2011 Editors’ Choice: Our Favorite Gear of the Year
Every year we see hundreds of examples of new camping equipment — from stoves to footwear and everything in between. Some new gear really wows us, while some leaves us wondering why the manufacturer even bothered, and it seems as if we’re getting more selective than ever before. It’s not that there isn’t a lot of great gear out there, but this list should be reserved for our favorites — the few things that stuck with us months after we examined or tested them. So here they are — the 2011 Camping Life Editors’ Choice Award Winners.
Eureka Mansard tent
We’ve talked a lot about the Mansard already, but the bottom line is that it’s one of our favorite new tents because it’s built like a tank, offers nice perks such as DAC aluminum poles, polyester walls, a tub-style floor, a polyester fly with a substantial 1,500mm PU-coating, and it will accommodate a large family. Its pole hubs, upon which the entire tent structure’s upper corners and center are anchored, are massive; yet setup is easy with its clip-and-pole design. The structure’s architecture provides near-vertical walls, offering an open feeling and interior headroom of more than 6 feet. The moderately sized front and rear vestibules on the ends of the tent can also be configured as awnings; and this tent also has two smaller storage vestibules, accessed through V-shaped zippered panels so you can reach from the inside to grab gear stowed in these compartments. $680. Eureka!: 800/572-8822; eurekatent.com.

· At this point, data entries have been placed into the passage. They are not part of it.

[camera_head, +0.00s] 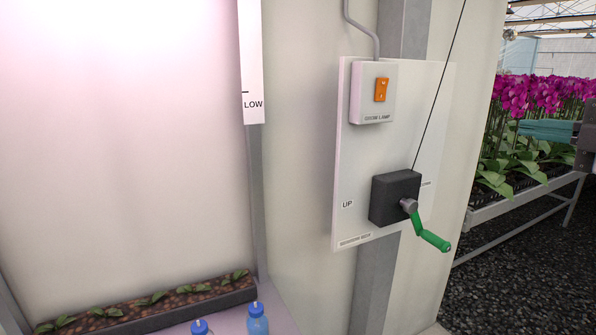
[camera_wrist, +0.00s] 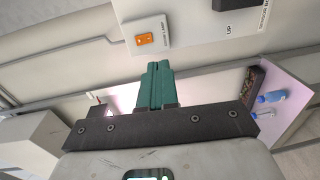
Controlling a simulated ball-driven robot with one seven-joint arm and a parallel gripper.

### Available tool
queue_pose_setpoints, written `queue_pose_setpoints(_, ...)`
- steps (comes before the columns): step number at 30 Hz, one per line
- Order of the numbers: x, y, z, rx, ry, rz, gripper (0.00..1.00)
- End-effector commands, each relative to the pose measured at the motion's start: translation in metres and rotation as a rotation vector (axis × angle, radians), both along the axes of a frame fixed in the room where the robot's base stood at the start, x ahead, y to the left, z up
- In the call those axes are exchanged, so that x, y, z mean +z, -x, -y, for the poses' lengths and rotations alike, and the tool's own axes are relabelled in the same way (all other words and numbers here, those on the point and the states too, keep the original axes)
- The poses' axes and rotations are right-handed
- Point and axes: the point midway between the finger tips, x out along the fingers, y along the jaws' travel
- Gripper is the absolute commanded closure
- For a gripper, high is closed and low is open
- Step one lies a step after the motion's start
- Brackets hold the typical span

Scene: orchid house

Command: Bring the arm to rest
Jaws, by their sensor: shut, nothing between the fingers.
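My gripper (camera_wrist: 157,66) shows in the wrist view with its two teal fingers together and nothing between them. In the head view my gripper (camera_head: 522,129) is at the right edge, its teal fingers pointing left and its dark palm cut off by the frame. It is in front of the orchid bench there and well right of the wall panel. It appears to touch nothing. Most of my arm is out of view.
A white panel (camera_head: 349,155) carries a lamp box with an orange switch (camera_head: 381,90) and a black winch (camera_head: 388,197) with a green crank handle (camera_head: 431,239). A planter trough (camera_head: 150,318) and blue bottles (camera_head: 257,322) stand lower left. Orchids (camera_head: 530,96) fill a bench at right.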

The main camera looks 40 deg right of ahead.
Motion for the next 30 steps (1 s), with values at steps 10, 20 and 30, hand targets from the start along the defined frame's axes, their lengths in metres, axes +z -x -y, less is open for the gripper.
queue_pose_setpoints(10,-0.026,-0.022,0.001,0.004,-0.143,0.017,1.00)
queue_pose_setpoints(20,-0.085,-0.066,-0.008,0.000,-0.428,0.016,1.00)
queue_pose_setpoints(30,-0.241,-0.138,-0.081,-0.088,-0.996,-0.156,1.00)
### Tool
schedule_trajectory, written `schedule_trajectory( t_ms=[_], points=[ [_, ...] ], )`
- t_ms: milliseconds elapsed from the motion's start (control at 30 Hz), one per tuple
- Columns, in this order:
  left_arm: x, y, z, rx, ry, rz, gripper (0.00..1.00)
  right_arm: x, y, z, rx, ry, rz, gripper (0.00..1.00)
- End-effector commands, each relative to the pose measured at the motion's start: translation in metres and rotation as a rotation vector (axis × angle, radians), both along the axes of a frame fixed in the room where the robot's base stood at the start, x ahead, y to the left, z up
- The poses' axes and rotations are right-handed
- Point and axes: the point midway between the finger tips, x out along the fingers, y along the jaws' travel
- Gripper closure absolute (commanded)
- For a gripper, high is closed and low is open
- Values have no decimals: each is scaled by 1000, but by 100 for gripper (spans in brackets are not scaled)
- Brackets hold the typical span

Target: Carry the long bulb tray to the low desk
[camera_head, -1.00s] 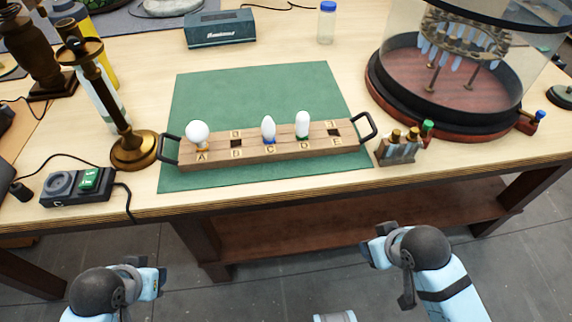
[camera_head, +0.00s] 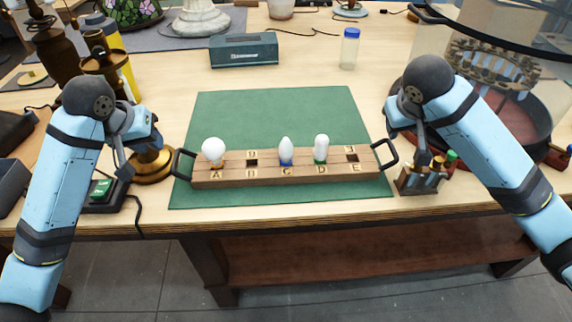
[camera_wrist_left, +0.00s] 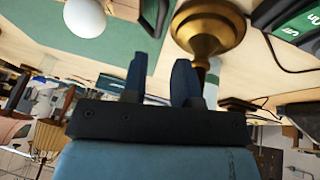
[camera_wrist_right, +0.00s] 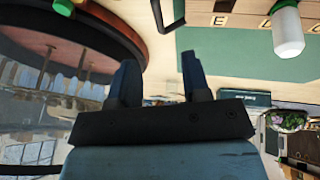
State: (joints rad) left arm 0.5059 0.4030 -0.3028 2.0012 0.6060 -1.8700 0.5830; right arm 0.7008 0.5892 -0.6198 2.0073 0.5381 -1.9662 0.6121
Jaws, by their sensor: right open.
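The long wooden bulb tray (camera_head: 268,178) lies on a green mat (camera_head: 225,112), with a dark handle at each end. It holds a round white bulb (camera_head: 213,150) at A and two slimmer bulbs (camera_head: 286,151) at C and D. My left gripper (camera_wrist_left: 160,80) is open and empty, left of the left handle (camera_head: 181,164), by the brass candlestick. My right gripper (camera_wrist_right: 155,78) is open and empty, above and right of the right handle (camera_head: 387,154). Neither gripper touches the tray. The low desk cannot be made out.
A brass candlestick (camera_head: 153,166) stands left of the tray and a small rack of bottles (camera_head: 420,178) stands to its right. A glass-domed round display (camera_head: 520,110) is at the right. A teal box (camera_head: 244,50) stands behind the mat. The bench front edge is clear.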

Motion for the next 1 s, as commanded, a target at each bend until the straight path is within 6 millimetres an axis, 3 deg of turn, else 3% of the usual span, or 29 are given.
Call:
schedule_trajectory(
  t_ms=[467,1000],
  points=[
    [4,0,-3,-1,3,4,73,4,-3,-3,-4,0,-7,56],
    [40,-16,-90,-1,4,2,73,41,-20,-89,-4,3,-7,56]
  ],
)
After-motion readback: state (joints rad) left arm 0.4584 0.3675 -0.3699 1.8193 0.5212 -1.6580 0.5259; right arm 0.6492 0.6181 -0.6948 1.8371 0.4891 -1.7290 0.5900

Delorme Earthmate PN 60w With SPOT Satellite Communicator
This is a natural pairing of two great devices that allows you to stay in touch from locations anywhere in the world when there’s no cell phone coverage. You can type and send simple messages from the field to cell phones, e-mail or social networks such as Facebook or Twitter, and you can let others track your location on Google Maps. You can also send an SOS with your GPS coordinates embedded.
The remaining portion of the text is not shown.